Given exercise: Nothing but the lines from the line that contains "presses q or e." through the line that contains "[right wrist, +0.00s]" should appear in the output, each reproduced exactly.

Record extracts:
Start

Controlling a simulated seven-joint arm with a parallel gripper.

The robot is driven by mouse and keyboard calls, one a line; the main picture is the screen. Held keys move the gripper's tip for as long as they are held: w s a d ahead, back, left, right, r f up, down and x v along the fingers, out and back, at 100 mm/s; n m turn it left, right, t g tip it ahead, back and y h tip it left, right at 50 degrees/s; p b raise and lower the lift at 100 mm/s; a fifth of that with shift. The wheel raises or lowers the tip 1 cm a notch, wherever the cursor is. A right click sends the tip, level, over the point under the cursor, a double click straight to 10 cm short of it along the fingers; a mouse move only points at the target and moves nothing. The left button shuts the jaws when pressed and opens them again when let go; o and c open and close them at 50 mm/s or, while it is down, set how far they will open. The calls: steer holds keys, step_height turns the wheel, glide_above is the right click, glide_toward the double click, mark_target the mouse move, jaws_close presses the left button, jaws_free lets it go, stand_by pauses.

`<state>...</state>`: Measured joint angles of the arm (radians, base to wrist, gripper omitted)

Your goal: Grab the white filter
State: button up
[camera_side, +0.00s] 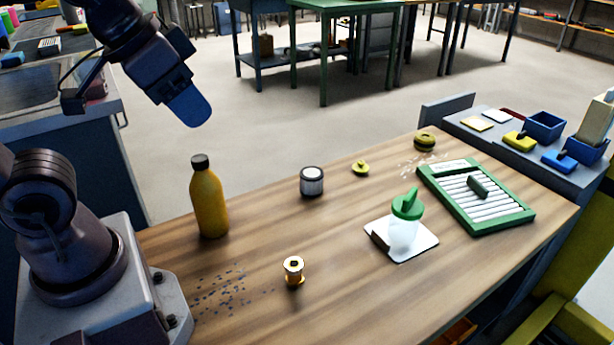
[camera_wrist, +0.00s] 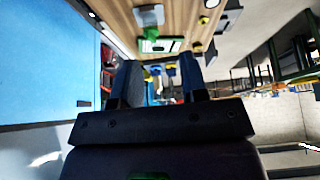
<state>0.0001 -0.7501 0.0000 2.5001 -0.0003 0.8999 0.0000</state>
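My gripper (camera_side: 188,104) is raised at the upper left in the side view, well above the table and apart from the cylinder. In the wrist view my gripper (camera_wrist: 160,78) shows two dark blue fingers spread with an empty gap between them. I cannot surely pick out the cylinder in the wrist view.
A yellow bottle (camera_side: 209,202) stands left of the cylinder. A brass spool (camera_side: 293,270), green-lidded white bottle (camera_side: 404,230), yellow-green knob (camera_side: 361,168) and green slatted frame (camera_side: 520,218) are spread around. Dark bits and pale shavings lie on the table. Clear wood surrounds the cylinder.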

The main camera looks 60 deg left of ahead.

End
Start

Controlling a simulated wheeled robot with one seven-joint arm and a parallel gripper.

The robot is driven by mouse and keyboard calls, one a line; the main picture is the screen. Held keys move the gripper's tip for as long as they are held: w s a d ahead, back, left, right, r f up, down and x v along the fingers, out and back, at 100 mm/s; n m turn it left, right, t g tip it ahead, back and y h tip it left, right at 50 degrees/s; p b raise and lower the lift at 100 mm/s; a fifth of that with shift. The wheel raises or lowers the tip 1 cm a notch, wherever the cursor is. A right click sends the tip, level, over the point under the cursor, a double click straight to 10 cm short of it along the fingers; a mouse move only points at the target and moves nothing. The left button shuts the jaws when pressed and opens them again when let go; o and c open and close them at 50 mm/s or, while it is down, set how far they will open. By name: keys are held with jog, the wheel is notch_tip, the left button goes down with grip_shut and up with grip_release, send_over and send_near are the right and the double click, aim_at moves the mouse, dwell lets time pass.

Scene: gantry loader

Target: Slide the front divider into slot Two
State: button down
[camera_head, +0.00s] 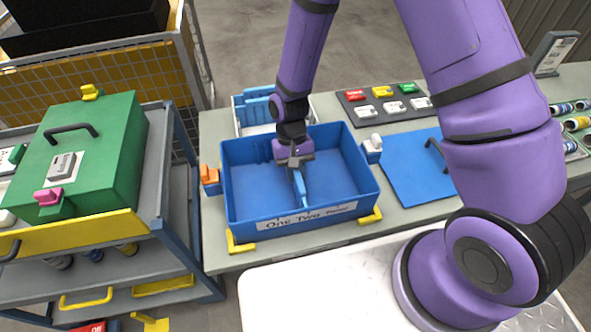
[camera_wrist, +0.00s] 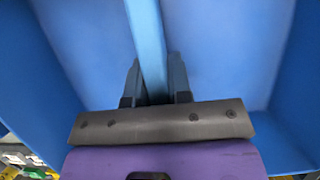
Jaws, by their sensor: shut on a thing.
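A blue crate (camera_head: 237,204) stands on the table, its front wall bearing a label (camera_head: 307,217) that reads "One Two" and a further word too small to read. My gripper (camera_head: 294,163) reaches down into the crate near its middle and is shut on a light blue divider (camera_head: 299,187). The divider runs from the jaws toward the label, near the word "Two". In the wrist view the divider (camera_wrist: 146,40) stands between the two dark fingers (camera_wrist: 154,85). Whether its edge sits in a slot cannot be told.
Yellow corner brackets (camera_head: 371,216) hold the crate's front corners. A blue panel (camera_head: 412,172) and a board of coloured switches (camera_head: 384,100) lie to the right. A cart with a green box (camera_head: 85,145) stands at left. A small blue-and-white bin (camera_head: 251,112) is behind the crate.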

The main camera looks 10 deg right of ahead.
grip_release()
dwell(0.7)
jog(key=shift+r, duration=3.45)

End
Start

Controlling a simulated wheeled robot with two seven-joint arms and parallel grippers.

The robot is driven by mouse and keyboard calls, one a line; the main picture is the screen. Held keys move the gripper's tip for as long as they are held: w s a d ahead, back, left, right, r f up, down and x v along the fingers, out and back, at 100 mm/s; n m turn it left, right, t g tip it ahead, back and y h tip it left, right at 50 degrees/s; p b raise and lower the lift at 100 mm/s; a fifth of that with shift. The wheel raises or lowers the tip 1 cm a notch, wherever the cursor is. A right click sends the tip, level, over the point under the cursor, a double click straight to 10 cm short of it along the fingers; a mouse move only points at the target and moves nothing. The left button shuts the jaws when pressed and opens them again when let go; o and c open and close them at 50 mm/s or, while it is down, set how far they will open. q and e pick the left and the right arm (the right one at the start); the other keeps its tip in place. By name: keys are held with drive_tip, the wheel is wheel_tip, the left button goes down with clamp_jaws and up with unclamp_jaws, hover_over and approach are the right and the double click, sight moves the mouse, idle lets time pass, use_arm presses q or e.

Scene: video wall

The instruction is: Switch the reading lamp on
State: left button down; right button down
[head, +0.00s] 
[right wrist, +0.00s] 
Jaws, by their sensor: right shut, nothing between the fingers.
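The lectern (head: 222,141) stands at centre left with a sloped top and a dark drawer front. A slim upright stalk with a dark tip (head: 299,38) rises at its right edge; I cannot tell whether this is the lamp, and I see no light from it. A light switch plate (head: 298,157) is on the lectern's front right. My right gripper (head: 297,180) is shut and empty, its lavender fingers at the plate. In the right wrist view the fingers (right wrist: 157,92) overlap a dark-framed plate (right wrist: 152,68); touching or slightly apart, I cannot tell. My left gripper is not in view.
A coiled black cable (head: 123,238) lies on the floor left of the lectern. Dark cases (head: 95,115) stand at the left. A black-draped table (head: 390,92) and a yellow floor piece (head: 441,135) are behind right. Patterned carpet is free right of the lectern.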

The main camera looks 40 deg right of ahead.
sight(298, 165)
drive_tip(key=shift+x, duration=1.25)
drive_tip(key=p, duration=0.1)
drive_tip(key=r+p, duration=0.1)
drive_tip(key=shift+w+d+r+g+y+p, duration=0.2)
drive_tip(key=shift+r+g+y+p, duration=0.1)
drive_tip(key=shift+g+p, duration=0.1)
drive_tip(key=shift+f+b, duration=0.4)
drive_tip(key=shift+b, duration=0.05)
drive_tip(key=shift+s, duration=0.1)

End

Output:
The robot is driven by mouse and keyboard calls, one a line; the main picture is the screen. Held keys move the gripper's tip for as long as they are held: w s a d ahead, back, left, right, r f up, down and x v along the fingers, out and back, at 100 mm/s; n m turn it left, right, t g tip it ahead, back and y h tip it left, right at 50 degrees/s; p b raise and lower the lift at 100 mm/s; a fifth of that with shift. The wheel raises or lowers the tip 1 cm a notch, wherever the cursor is. A right click sends the tip, level, over the point under the cursor, a double click straight to 10 cm short of it along the fingers; a mouse move only points at the target and moves nothing. The left button shuts the jaws when pressed and opens them again when let go; o and c open and close them at 50 mm/s or, while it is down, set how far they will open. q and e pick the left and the right arm (the right one at the start); the other keeps its tip in place. By name: keys are held with drive_tip, the wheel is wheel_tip, the left button goes down with clamp_jaws and up with unclamp_jaws, hover_over and approach are the right and the double click, sight moves the mouse, idle lets time pass, use_arm presses q or e.

Scene: video wall

The instruction is: Switch the reading lamp on
State: left button down; right button down
[head, +0.00s] 
[right wrist, +0.00s] 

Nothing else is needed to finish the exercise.